Retrouver un contexte de vie familiale stable pour se réinsérer. Revenir dans une structure de vie de famille pour se donner la chance de rebondir, après des premières années compliquées. Voilà tout l'enjeu de la dernière campagne lancée par le ministère de la Justice et la Protection judiciaire de la jeunesse (PJJ) : "vous avez tout pour devenir une famille d'accueil". Son objectif : trouver des familles d'accueil pour accueillir et héberger des jeunes délinquants.
Cet appel national trouve particulièrement son écho en Franche-Comté. Ici, la Direction territoriale de la protection judiciaire de la jeunesse est implantée à Besançon (Doubs) mais couvre également les départements voisins que sont la Haute-Saône, le Jura et le Territoire de Belfort. Sous sa charge, entre 850 et 1 000 mineurs, la plupart âgé de 13 à 18 ans, suivis par la PJJ après une décision de justice faisant suite à une infraction. Et sur ce total, seul un jeune a été placé dans l'unique famille d'accueil franc-comtoise pour jeunes délinquants.

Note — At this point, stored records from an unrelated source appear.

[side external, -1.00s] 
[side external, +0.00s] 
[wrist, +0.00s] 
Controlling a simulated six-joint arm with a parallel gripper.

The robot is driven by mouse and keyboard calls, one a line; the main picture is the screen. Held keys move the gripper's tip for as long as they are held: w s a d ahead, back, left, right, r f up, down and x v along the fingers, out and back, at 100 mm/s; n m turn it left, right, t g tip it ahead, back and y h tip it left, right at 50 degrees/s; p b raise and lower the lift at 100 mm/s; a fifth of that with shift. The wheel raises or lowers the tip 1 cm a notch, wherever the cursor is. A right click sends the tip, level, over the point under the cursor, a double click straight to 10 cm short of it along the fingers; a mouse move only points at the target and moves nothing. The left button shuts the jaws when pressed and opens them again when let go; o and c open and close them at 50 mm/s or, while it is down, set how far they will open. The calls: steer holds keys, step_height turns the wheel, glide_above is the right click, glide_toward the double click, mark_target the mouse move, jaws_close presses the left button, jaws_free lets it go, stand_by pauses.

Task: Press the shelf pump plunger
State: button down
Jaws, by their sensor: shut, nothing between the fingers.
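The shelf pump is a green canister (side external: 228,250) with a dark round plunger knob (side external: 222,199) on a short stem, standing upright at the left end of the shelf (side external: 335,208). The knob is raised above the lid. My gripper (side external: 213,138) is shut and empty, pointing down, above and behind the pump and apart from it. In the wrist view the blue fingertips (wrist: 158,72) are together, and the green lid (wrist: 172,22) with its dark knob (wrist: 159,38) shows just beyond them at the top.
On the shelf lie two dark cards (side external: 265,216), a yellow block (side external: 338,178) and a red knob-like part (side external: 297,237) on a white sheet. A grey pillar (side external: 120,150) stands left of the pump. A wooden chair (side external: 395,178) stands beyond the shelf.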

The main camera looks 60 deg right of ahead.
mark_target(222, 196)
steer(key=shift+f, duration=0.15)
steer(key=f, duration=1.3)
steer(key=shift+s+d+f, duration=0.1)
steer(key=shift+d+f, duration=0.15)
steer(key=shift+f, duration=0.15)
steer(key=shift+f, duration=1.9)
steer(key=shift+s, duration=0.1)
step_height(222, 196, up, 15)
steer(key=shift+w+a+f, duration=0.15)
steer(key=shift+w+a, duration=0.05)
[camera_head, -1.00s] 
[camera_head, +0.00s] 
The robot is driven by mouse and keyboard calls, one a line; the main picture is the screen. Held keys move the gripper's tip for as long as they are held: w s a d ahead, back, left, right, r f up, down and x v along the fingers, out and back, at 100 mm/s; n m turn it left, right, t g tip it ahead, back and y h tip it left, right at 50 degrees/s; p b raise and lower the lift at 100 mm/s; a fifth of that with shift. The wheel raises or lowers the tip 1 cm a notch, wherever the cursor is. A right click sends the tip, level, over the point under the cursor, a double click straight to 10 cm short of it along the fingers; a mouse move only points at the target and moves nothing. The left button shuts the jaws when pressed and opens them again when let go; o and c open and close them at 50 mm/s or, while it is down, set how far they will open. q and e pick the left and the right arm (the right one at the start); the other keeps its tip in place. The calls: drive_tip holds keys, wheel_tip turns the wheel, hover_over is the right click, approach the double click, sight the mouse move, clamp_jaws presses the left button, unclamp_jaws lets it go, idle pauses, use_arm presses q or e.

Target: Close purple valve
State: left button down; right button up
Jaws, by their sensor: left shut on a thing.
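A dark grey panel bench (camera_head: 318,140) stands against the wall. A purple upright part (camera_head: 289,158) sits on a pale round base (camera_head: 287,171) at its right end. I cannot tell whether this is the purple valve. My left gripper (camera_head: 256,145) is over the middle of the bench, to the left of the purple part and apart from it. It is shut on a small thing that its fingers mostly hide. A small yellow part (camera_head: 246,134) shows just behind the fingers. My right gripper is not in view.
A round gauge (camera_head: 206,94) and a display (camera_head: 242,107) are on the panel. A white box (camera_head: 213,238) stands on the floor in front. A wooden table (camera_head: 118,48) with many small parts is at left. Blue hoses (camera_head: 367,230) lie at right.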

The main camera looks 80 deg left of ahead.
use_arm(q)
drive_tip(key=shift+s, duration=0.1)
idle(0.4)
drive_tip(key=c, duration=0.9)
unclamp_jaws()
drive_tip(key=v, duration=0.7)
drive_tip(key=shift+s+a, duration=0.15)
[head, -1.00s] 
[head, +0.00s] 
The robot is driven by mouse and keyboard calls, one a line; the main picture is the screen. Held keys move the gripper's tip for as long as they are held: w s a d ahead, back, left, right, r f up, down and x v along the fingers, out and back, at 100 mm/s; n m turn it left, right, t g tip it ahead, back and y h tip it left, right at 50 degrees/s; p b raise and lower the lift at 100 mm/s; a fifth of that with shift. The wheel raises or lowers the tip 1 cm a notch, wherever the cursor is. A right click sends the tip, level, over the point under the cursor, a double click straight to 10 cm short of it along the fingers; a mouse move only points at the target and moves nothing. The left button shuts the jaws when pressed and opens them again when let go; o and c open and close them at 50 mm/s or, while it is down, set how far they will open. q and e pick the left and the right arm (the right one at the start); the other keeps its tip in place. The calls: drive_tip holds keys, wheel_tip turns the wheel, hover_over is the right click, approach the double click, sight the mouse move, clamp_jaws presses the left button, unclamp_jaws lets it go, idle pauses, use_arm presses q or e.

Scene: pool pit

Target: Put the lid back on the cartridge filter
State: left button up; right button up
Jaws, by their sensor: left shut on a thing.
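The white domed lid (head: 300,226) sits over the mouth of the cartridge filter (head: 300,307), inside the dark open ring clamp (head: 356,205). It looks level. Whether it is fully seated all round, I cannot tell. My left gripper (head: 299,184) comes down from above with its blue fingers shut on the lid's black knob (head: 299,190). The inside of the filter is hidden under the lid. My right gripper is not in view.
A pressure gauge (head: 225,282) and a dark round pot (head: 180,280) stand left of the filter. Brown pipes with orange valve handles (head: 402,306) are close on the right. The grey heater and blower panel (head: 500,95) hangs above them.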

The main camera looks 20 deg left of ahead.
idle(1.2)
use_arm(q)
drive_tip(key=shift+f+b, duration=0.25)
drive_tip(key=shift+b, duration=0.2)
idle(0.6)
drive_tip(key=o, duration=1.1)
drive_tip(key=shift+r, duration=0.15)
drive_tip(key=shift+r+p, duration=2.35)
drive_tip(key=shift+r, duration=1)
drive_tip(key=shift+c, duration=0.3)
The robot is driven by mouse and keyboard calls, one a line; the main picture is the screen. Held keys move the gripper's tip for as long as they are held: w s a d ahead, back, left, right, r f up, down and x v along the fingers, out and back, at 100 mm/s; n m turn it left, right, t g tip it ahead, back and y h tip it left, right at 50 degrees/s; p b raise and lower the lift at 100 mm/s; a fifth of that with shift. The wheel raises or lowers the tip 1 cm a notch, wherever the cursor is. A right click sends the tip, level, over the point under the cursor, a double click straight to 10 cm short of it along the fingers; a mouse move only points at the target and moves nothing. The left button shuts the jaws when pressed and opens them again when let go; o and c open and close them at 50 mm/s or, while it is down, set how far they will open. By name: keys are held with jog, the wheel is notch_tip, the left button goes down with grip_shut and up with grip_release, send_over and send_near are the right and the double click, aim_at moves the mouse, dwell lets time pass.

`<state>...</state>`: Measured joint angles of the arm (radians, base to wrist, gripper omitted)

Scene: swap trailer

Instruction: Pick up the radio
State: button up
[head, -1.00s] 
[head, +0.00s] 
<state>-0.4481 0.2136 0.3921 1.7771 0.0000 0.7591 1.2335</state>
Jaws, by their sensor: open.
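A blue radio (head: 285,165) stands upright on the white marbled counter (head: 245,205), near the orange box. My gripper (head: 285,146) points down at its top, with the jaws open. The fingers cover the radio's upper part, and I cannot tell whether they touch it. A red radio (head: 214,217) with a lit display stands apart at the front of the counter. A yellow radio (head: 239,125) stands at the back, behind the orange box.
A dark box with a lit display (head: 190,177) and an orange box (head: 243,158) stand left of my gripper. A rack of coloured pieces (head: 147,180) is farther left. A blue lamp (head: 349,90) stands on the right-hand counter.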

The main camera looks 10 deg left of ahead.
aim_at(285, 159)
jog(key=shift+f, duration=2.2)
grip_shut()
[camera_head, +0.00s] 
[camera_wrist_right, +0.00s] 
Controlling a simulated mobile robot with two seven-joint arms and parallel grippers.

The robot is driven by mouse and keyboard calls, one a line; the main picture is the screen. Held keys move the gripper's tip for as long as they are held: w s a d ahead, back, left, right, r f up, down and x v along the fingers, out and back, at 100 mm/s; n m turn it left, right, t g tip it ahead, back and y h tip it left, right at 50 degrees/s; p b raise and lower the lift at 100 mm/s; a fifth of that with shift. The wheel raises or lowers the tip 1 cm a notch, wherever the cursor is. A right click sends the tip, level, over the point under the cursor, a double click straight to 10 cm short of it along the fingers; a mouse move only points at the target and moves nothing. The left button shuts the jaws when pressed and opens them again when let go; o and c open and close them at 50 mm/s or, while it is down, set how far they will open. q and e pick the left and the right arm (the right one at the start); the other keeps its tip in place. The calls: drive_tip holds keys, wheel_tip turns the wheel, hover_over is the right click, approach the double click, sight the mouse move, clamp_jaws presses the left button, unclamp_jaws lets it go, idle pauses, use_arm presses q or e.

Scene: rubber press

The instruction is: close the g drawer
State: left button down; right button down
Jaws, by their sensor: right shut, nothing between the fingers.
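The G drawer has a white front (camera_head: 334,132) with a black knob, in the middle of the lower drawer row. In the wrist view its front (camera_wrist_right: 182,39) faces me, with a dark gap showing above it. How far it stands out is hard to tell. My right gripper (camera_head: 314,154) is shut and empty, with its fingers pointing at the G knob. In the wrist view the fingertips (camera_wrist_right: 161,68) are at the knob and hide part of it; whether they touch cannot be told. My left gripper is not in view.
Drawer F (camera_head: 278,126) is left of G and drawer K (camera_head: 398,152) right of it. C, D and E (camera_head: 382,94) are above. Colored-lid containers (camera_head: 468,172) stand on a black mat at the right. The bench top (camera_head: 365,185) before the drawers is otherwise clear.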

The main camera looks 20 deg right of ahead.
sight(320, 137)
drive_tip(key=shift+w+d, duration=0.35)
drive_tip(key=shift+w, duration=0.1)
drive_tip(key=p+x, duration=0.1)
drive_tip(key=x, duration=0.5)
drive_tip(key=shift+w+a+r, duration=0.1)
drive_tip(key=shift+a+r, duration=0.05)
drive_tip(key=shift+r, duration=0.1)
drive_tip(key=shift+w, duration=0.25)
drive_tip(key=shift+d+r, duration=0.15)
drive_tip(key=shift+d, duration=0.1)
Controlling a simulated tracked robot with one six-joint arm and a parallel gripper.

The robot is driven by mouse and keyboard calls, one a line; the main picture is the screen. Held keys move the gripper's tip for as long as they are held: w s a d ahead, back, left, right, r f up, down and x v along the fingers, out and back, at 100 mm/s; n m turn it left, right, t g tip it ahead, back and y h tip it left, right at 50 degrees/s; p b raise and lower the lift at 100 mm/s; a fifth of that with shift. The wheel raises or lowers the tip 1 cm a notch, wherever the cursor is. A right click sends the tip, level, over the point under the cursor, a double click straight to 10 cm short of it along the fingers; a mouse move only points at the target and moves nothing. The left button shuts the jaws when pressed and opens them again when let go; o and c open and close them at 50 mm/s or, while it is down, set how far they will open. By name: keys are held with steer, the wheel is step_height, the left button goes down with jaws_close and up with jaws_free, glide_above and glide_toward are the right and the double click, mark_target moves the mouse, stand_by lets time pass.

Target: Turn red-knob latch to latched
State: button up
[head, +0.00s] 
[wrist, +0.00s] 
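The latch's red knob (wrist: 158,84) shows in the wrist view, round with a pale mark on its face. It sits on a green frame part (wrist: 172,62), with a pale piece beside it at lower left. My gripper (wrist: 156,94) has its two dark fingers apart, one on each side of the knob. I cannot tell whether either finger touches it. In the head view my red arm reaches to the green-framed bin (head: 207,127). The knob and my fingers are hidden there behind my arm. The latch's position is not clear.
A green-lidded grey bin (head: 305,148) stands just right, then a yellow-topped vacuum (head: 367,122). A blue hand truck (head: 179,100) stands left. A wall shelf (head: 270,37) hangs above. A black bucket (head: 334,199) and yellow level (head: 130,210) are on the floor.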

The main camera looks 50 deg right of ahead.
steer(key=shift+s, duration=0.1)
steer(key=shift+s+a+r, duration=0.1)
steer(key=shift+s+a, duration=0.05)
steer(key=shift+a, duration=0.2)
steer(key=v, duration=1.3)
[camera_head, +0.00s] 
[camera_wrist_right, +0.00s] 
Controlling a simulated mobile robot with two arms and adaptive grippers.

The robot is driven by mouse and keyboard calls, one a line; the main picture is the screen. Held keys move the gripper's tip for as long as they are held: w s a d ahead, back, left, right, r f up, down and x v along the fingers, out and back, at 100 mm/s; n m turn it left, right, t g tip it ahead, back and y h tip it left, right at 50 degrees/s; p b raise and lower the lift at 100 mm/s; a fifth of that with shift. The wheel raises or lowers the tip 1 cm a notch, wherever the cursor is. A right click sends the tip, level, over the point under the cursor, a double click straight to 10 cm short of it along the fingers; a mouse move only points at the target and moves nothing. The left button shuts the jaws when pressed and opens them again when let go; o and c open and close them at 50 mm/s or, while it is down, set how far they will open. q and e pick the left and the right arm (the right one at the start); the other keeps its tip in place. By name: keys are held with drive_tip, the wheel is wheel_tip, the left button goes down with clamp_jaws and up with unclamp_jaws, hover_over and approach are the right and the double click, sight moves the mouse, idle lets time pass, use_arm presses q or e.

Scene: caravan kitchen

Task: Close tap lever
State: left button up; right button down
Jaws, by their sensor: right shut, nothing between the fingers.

Depuis trois ans, nous n'avons en effet plus qu'une famille d'accueil pour des jeunes ayant commis des infractions. On en avait trois au maximum. C'est une question très complexe.
Sylvie Mayayo,conseillère technique territoriale à la PJJ de Franche-Comté
Complexe, oui, et à plusieurs niveaux. À titre d'exemple, en France, sur les plus de 131 000 jeunes suivis par la PJJ en 2023, ils n'étaient que 665 à être en famille d'accueil. "On n'a que 500 familles d'accueil pour jeunes délinquants sur le territoire" précise Sylvie Mayayo. Pourquoi cela ? "La première raison, c'est souvent la crainte d'avoir à gérer seul un adolescent compliqué. Mais ce n'est pas le cas, la PJJ accompagne les familles en temps réel, 24h sur 24. La famille d'accueil ne se substitue pas aux éducateurs spécialisés".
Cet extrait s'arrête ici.